Roberts produced many of her new paintings during recent residencies at Yaddo, Ragdale, and the Virginia Center for the Creative Arts. She has also received awards from Pratt Institute, Yale University, and Skowhegan School of Painting & Sculpture. Her work has been discussed in publications such as ArtFCity, Artforum, The Brooklyn Rail, dArt International, James Kalm Report, NY Arts Magazine, Sculpture Magazine, TimeOut London, and Two Coats of Paint. Roberts is a professor at Pratt Institute, where she teaches Foundation Light Color and Design. She holds an MFA from Queens College and a BA from Yale University.

Statement
My paintings translate words into visual language. These panels with texts and accompanying abstract structures might be called illuminated manuscripts of the everyday.

Written in these recent paintings are collections of ambient found language: fragments from street signs, junk mail, end user licensing agreements, email, labels, subway ads, receipts, newspapers, and instruction manuals. Transcripts of fine print from the relentless flow of information surrounding us are used to derive a personal abstract vernacular.

Each panel is a slate on which penciled and inked text and notations accompany resulting geometric configurations of acrylic gouache paint. I print columns of letters and code them into corresponding columns and rows of painted geometry. In some paintings the same text is coded in more than one way. Different systems and layerings of visual elements--color, mark, shape, division—yield crystalline structures, linear networks, and other abstract dialects.
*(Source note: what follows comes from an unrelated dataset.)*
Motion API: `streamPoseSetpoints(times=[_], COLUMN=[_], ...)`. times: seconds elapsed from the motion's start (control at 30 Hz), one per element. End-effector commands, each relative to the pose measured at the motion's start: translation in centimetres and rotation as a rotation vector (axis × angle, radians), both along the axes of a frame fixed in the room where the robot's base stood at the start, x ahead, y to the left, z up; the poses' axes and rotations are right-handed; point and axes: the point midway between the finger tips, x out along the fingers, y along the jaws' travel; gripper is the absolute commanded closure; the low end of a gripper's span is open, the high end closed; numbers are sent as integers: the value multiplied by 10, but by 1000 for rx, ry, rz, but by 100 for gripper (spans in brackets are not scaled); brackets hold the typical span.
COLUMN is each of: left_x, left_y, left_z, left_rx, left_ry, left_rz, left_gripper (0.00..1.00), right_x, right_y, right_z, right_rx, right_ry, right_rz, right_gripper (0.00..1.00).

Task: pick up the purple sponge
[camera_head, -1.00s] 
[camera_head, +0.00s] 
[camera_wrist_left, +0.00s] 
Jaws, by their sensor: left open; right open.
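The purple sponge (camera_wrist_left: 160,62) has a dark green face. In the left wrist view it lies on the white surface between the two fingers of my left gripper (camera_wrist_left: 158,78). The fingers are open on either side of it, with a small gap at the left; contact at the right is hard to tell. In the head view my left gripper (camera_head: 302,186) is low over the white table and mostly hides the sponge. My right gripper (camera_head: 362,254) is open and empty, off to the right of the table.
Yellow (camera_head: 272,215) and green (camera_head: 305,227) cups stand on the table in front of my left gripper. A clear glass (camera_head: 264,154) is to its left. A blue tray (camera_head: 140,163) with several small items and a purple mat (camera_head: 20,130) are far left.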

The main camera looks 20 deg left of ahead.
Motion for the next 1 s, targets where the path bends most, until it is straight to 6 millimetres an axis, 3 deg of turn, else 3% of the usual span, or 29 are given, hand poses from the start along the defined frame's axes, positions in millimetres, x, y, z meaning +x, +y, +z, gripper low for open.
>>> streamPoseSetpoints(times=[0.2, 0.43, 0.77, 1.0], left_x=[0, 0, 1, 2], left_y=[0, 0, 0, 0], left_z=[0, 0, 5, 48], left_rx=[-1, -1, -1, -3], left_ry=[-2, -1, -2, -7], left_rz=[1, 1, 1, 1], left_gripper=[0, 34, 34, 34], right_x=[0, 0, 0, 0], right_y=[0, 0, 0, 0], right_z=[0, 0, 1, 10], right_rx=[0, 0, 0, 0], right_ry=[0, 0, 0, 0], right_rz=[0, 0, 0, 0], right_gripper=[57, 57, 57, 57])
These works originated with small studies on graph paper in my datebook, made while riding the subway. To escape my habits of composition, I played games with numbers, randomness, and, finally, words. The results led to work with a crazy logic, part text and part visual intensity, that I'm still pursuing after more than a decade.

About the paintings' texts:

Some texts document a journey or a particular place. Others are rosters of related fragments from disparate sources: instructions, guarantees, regulations, warnings. There are lists of acronyms, rules, book titles, artists, names of streets, and names of trees. These collected scraps from our language environment may be banal, poetic, nostalgic, ominous, or ironic.

It takes close looking to make out words from the lettered stacks. The paintings can be seen without being read. The texts are a kind of deep background, "fine print," like some of their actual sources. There is resonance for me in these texts. But I hope the works as a whole, with their regimented tangles of notation and paint, have a visual presence requiring no glossary.